Goal of the exercise
Give the number of lines below that contain the word "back", and nothing else.

Recorded data
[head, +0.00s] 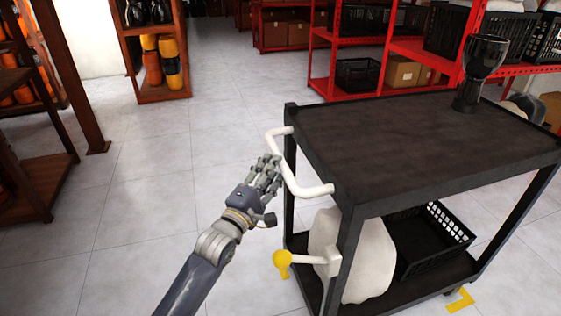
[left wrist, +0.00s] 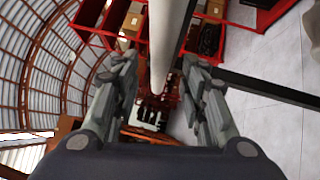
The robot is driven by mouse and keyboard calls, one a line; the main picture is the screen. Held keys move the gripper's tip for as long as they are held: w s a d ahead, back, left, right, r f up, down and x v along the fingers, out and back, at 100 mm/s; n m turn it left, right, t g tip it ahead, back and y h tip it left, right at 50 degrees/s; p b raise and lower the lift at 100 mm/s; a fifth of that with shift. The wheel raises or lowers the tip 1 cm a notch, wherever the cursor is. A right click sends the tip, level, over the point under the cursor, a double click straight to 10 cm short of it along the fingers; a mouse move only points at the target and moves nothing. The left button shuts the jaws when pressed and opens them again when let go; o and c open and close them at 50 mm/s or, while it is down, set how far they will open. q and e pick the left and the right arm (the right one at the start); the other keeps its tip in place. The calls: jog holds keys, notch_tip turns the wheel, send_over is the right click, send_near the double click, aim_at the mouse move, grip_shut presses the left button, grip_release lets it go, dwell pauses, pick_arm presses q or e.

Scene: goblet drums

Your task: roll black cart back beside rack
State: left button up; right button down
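The black cart (head: 430,142) stands on the right in the head view, with a dark top and a lower shelf. Its white handle (head: 312,190) sticks out from the cart's left end. My left gripper (head: 268,165) is at this handle, with its fingers pointing toward the bar. In the left wrist view the white bar (left wrist: 163,40) runs between the two spread fingers of the gripper (left wrist: 160,65); they look open and not closed on it. A black goblet drum (head: 482,72) stands upright on the cart top at the far right corner. My right gripper is not seen.
A white sack (head: 352,255) and a black crate (head: 435,240) sit on the cart's lower shelf. A red rack (head: 320,60) with crates and boxes stands behind the cart. Wooden racks (head: 165,93) with drums stand at the left. The tiled floor (head: 140,190) between is clear.

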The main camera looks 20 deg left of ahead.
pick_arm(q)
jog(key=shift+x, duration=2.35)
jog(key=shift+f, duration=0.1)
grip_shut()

Finished exercise
2